#### DATA SUPPLIED
========================================

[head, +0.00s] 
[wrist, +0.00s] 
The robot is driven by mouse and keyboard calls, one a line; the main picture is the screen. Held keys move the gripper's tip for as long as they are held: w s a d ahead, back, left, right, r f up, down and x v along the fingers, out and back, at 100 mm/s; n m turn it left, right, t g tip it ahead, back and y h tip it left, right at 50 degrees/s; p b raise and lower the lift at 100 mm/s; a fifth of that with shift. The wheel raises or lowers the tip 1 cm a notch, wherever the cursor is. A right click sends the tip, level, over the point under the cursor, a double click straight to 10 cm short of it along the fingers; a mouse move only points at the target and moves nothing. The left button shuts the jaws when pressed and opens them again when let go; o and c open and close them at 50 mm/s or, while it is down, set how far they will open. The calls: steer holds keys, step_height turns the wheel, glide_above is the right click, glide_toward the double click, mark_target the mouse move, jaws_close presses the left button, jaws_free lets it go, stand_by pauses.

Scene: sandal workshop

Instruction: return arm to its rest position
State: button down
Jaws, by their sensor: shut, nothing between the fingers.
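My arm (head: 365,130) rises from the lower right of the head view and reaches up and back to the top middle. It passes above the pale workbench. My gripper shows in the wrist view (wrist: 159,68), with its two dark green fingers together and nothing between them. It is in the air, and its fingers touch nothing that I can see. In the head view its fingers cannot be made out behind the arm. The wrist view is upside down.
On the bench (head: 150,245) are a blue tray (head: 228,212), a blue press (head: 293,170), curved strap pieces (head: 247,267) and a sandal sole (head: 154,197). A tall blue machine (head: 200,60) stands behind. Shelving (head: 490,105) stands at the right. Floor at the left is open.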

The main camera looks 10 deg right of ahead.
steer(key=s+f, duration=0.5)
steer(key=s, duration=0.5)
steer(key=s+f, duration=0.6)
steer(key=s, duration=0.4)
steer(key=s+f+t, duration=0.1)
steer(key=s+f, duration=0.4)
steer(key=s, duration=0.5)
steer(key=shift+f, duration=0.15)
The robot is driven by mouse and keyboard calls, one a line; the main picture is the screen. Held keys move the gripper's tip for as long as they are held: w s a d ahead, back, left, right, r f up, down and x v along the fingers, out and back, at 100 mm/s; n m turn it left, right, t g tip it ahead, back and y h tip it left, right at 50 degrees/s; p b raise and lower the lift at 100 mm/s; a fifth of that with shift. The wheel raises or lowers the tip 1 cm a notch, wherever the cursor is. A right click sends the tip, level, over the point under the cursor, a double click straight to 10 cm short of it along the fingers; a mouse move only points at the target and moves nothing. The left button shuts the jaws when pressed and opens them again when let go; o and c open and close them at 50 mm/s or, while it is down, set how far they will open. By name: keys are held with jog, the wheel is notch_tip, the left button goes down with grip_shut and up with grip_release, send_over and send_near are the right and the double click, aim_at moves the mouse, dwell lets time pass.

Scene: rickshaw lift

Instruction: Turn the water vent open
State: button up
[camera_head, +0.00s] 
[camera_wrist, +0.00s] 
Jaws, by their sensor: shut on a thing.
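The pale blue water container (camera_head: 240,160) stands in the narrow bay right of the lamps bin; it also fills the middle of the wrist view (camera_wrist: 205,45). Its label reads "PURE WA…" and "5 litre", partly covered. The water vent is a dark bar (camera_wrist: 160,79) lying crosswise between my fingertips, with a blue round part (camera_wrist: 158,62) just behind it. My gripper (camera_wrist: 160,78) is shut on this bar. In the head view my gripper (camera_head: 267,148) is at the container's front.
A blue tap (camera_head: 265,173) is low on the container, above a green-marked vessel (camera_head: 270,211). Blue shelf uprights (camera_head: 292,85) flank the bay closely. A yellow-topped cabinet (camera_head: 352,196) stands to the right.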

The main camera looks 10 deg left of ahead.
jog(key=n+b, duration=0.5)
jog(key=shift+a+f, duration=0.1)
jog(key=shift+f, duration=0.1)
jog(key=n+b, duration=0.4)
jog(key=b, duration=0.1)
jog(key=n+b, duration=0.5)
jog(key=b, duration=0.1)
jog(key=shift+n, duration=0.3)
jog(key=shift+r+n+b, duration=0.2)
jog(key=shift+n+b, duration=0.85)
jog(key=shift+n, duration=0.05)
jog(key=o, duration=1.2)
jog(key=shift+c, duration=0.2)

========================================

#### PROMPT
Select every line in the records above that contains the word "Scene".

#### RESULT BELOW
Scene: sandal workshop
Scene: rickshaw lift

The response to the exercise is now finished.